Saved data entries:
--------------------------------

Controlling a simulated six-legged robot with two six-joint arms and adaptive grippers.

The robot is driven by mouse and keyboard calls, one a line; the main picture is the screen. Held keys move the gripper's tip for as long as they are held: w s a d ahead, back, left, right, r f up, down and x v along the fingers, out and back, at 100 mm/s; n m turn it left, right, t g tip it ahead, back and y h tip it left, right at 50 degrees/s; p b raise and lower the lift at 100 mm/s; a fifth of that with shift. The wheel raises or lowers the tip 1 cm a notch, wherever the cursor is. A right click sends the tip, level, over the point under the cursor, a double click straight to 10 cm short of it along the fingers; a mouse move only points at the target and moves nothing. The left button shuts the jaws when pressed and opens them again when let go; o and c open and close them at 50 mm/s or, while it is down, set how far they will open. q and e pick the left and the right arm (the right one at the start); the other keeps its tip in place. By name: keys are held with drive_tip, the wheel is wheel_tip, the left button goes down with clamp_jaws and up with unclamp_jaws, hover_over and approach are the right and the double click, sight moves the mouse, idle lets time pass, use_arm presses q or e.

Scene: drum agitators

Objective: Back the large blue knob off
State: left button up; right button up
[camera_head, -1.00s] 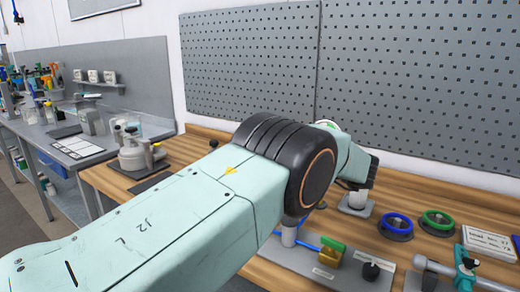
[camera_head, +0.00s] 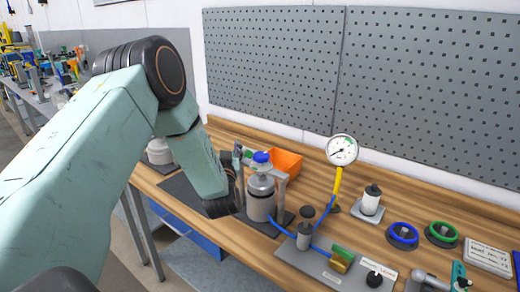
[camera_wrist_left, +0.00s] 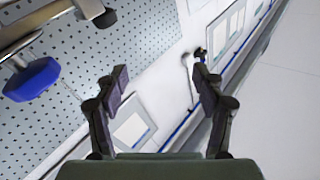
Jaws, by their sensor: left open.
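My left gripper (camera_head: 238,160) is just left of the knob in the head view, partly hidden by my wrist. In the left wrist view my left gripper (camera_wrist_left: 161,78) is open, with nothing between its fingers. The knob lies outside the fingers, apart from them. My right gripper is not in view.
An orange bin (camera_head: 286,163) stands behind the canister. A round gauge (camera_head: 341,149) on a yellow stem is to its right. A blue hose runs to a grey plate (camera_head: 310,262) with fittings. Blue (camera_head: 403,235) and green (camera_head: 442,234) rings lie further right.

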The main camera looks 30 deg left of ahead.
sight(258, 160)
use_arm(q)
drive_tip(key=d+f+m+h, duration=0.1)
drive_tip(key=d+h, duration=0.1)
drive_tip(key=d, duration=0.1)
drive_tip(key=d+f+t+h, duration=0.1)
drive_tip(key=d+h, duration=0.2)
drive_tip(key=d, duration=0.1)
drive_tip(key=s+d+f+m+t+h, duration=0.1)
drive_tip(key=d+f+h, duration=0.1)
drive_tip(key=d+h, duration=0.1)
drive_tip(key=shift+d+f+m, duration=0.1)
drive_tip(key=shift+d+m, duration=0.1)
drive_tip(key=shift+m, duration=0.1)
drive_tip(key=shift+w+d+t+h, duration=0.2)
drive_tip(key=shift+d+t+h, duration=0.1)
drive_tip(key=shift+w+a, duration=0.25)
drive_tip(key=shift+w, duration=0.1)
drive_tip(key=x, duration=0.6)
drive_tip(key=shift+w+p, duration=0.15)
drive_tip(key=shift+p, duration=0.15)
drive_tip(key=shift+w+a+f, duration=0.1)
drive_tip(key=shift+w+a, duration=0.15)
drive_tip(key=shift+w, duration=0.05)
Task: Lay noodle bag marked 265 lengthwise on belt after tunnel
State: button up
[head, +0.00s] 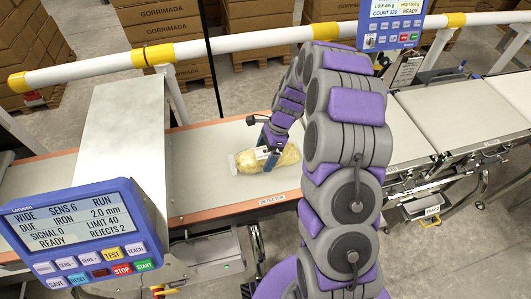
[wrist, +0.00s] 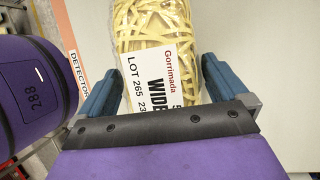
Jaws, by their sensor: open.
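The noodle bag (head: 275,160) is clear with pale yellow noodles. It lies flat on the belt (head: 210,185) to the right of the tunnel (head: 122,130), its long side about along the belt. In the wrist view the bag (wrist: 153,22) shows a white label reading Gorrimada, LOT 265 and WIDE. My gripper (wrist: 160,68) is open, with one blue finger on each side of the bag's labelled end. I cannot tell whether either finger touches it. In the head view my gripper (head: 268,138) is over the bag and hides part of it. The bag's near end is hidden in the wrist view.
A blue detector screen (head: 75,225) stands at the front left, reading READY. A white guard rail (head: 220,45) with yellow joints runs behind the belt. More pale belts (head: 455,115) and a weight display (head: 395,20) are at right. The belt around the bag is clear.

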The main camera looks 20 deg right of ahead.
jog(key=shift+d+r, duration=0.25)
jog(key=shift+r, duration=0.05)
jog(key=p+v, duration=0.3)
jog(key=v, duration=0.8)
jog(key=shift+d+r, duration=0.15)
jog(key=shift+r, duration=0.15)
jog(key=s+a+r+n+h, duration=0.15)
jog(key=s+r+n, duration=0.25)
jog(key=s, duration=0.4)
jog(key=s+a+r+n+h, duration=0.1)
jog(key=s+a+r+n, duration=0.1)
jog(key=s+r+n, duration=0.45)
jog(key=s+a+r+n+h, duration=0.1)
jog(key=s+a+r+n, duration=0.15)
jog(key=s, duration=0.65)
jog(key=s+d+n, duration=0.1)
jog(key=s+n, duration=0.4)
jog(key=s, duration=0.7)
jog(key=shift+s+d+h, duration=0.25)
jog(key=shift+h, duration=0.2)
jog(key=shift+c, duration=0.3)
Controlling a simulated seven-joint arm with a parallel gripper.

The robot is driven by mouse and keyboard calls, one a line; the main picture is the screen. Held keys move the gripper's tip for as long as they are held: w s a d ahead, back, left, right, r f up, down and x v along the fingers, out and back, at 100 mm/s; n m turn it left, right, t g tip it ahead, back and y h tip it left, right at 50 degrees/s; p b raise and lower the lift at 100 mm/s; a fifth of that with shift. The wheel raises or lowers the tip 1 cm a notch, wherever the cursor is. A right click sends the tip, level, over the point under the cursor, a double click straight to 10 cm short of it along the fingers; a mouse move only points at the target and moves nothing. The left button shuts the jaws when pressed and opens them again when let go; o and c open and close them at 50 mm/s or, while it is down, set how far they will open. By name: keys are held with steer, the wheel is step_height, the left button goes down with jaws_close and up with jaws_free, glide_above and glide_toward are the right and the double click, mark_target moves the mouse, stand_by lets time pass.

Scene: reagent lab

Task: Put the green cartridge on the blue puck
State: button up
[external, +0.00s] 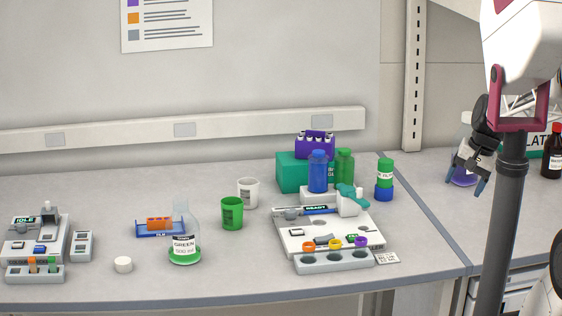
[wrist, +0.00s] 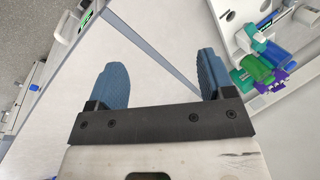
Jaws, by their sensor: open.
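The green cartridge (external: 385,170), a cylinder with a white label band, stands upright at the right of the bench. It appears to sit directly on the blue puck (external: 384,193), which shows beneath it at about the same width. My gripper (external: 468,176) is open and empty, in the air to the right of the cartridge and clear of it. In the wrist view my two blue fingers (wrist: 160,78) are spread apart with only pale bench surface between them. I cannot pick out the cartridge or puck for sure in the wrist view.
Left of the cartridge are a green bottle (external: 344,165), a blue bottle (external: 318,171) and a teal box (external: 291,172). A white instrument (external: 290,238) stands in front. A green cup (external: 232,213), white cup (external: 248,193) and flask (external: 184,249) stand further left. A dark post (external: 503,220) rises at right.

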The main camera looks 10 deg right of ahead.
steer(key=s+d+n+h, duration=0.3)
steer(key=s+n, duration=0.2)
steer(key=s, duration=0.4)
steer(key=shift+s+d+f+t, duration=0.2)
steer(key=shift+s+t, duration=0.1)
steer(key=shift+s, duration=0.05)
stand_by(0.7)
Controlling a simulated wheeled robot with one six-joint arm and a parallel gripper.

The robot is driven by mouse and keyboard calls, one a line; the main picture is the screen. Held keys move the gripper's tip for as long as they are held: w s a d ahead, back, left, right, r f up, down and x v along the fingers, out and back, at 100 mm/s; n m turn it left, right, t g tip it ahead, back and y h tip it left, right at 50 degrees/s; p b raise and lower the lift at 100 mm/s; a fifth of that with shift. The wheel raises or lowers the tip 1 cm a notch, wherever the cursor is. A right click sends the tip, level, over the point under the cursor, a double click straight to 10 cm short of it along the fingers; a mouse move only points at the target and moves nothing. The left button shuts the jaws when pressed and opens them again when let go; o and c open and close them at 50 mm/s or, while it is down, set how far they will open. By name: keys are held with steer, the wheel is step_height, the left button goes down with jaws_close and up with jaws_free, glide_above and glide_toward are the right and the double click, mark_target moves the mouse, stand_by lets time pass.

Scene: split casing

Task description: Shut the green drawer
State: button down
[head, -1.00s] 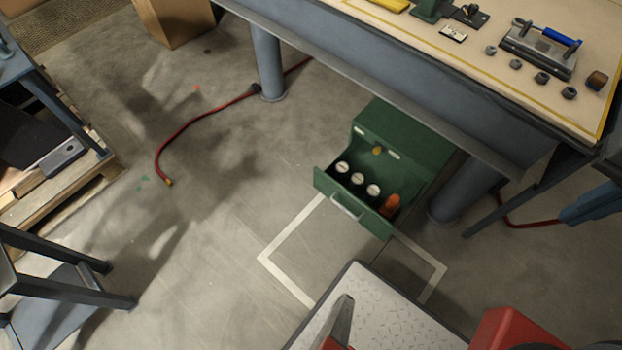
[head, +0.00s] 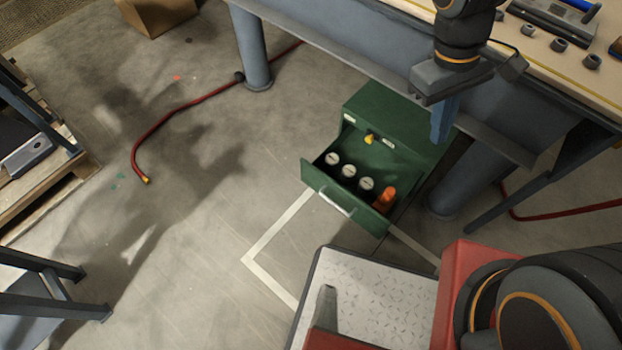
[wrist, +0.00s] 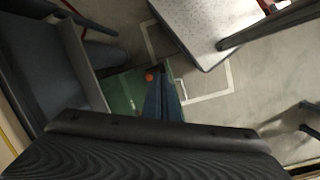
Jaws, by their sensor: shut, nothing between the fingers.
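The green drawer (head: 340,203) stands pulled out of its green cabinet (head: 398,118), under the workbench. It has a pale bar handle on its front and holds several white-capped round items and an orange item (head: 385,197). My gripper (head: 438,138) is shut and empty, pointing down in front of the cabinet's right part in the head view. In the wrist view my gripper's fingers (wrist: 163,100) show over the cabinet (wrist: 125,92), with the orange item beside them. Much of the drawer is hidden there.
The workbench (head: 330,50) overhangs the cabinet, with a thick leg (head: 465,195) to its right. A red hose (head: 190,100) lies on the floor at left. White tape (head: 275,235) marks the floor before the drawer. A pallet (head: 50,185) stands far left.

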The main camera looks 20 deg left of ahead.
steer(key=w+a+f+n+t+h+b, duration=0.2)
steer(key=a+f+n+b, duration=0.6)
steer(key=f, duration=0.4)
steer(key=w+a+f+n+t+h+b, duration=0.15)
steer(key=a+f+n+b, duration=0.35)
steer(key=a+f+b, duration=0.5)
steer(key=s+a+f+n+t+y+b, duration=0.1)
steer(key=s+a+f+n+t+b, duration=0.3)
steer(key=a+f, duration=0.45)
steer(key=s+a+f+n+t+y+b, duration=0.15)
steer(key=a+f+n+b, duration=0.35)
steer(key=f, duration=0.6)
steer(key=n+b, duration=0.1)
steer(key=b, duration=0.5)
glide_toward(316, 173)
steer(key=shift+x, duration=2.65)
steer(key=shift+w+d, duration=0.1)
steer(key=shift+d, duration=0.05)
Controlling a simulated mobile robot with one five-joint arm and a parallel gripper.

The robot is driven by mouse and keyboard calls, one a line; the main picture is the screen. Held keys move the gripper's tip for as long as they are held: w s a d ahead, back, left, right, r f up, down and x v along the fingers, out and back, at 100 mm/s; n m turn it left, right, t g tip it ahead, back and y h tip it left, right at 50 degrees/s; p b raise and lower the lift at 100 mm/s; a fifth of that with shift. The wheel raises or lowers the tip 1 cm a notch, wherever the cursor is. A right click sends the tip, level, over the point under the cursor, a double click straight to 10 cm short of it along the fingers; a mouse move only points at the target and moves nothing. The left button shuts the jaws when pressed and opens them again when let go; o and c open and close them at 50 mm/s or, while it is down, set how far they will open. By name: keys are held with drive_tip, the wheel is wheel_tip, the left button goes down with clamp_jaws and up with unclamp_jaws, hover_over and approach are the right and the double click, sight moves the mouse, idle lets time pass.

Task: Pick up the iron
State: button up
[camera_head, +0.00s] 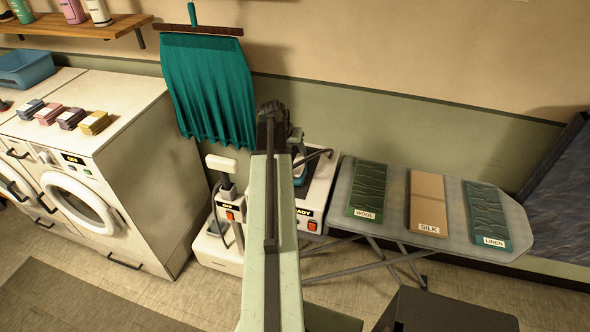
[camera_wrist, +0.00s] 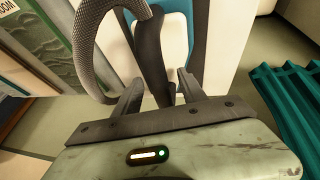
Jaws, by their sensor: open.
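The iron (camera_head: 299,173) is mostly hidden behind my arm in the head view. A bit of its blue body shows on the white station marked READY (camera_head: 318,190). In the wrist view the iron's dark handle (camera_wrist: 151,58) stands between the two fingers of my gripper (camera_wrist: 158,80), with a gap visible at the sides. The teal and white parts behind the handle seem to be the iron's body. A grey braided cord loops beside the left finger. My gripper is open. Its end in the head view (camera_head: 274,118) is over the station, with the fingers hard to make out.
An ironing board (camera_head: 390,215) with wool, silk and linen panels stands right of the station. A teal cloth (camera_head: 207,90) hangs on the wall behind.

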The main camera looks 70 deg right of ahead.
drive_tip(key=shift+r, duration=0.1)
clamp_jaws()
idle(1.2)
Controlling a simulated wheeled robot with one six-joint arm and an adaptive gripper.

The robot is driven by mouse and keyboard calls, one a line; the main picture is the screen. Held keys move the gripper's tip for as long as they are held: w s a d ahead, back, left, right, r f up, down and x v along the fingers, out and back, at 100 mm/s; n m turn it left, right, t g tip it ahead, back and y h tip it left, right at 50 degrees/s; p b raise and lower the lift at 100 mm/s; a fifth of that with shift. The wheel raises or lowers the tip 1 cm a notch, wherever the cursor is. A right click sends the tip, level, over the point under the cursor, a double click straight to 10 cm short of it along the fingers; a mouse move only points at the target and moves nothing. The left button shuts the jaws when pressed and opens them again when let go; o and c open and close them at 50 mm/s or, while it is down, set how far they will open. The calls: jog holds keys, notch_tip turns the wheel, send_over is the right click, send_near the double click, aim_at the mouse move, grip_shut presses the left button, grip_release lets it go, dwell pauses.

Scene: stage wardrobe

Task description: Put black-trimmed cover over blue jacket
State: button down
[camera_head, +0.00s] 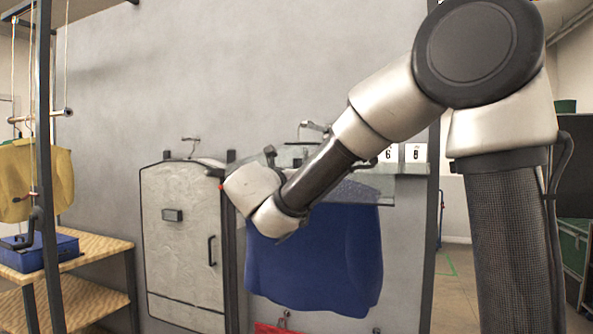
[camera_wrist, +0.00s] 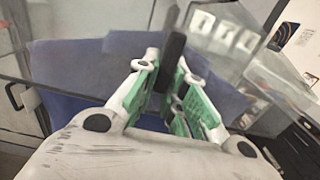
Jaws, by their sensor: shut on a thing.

--------------------------------

■ **Task requirements**: Nothing but the lines from the one containing "idle lets time pass." through the one containing "an adaptive gripper." should be written out, exactly and with both ends. Pictures are left out.

■ **Expected answer**:
The robot is driven by mouse and keyboard calls, one a line; the main picture is the screen. Held keys move the gripper's tip for as long as they are held: w s a d ahead, back, left, right, r f up, down and x v along the fingers, out and back, at 100 mm/s; n m turn it left, right, t g tip it ahead, back and y h tip it left, right at 50 degrees/s; p b raise and lower the lift at 100 mm/s; a fifth of that with shift. The wheel raises or lowers the tip 1 cm a notch, wherever the cursor is. A right click sends the tip, level, over the point under the cursor, a double click straight to 10 cm short of it along the fingers; a mouse move only points at the target and moves nothing. The left button shuts the jaws when pressed and opens them again when let go; o and c open and close them at 50 mm/s or, while it is down, set how far they will open. By name: keys are held with drive_tip, the wheel is wheel_tip, the left button goes down with clamp_jaws and up with unclamp_jaws, hover_over and approach are the right and the double click, sight moves the mouse, idle lets time pass.

Task: Pick up the iron
State: button up
[camera_head, +0.00s] 
[camera_wrist, +0.00s] 
Jaws, by their sensor: open.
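The iron (camera_head: 299,173) is mostly hidden behind my arm in the head view. A bit of its blue body shows on the white station marked READY (camera_head: 318,190). In the wrist view the iron's dark handle (camera_wrist: 151,58) stands between the two fingers of my gripper (camera_wrist: 158,80), with a gap visible at the sides. The teal and white parts behind the handle seem to be the iron's body. A grey braided cord loops beside the left finger. My gripper is open. Its end in the head view (camera_head: 274,118) is over the station, with the fingers hard to make out.
An ironing board (camera_head: 390,215) with wool, silk and linen panels stands right of the station. A teal cloth (camera_head: 207,90) hangs on the wall behind.

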The main camera looks 70 deg right of ahead.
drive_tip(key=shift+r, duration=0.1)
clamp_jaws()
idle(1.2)
Controlling a simulated wheeled robot with one six-joint arm and an adaptive gripper.

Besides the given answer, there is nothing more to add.